[EXERCISE DESCRIPTION] Will you return, word for word, only the lines from the top of the data below down to and including the one with "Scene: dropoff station"?

[RECORDED INFORMATION]
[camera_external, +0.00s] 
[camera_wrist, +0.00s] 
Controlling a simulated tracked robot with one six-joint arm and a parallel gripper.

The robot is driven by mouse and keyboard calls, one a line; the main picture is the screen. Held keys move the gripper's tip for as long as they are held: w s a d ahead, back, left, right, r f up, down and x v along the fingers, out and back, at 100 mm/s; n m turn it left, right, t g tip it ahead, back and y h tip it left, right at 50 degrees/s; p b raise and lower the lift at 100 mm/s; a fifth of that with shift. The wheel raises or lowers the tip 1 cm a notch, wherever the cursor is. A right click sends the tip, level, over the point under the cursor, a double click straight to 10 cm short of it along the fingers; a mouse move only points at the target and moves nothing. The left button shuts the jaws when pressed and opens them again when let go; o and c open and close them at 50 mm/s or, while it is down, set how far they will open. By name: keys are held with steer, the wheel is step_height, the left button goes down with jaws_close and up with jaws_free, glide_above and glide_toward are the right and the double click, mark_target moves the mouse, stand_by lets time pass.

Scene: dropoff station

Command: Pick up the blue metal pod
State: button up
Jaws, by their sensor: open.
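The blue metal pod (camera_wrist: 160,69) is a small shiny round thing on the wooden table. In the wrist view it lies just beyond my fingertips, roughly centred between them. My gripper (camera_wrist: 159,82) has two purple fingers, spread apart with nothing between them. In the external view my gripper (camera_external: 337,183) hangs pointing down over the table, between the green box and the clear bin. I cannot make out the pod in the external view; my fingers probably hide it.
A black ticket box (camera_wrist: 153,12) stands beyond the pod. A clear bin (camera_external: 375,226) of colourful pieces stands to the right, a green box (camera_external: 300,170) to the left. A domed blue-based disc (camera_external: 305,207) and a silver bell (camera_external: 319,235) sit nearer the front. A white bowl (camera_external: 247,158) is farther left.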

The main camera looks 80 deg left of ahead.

[CORRECT RESPONSE]
[camera_external, +0.00s] 
[camera_wrist, +0.00s] 
Controlling a simulated tracked robot with one six-joint arm and a parallel gripper.

The robot is driven by mouse and keyboard calls, one a line; the main picture is the screen. Held keys move the gripper's tip for as long as they are held: w s a d ahead, back, left, right, r f up, down and x v along the fingers, out and back, at 100 mm/s; n m turn it left, right, t g tip it ahead, back and y h tip it left, right at 50 degrees/s; p b raise and lower the lift at 100 mm/s; a fifth of that with shift. The wheel raises or lowers the tip 1 cm a notch, wherever the cursor is. A right click sends the tip, level, over the point under the cursor, a double click straight to 10 cm short of it along the fingers; a mouse move only points at the target and moves nothing. The left button shuts the jaws when pressed and opens them again when let go; o and c open and close them at 50 mm/s or, while it is down, set how far they will open. By name: keys are held with steer, the wheel is step_height, the left button goes down with jaws_close and up with jaws_free, glide_above and glide_toward are the right and the double click, mark_target moves the mouse, stand_by lets time pass.

Scene: dropoff station

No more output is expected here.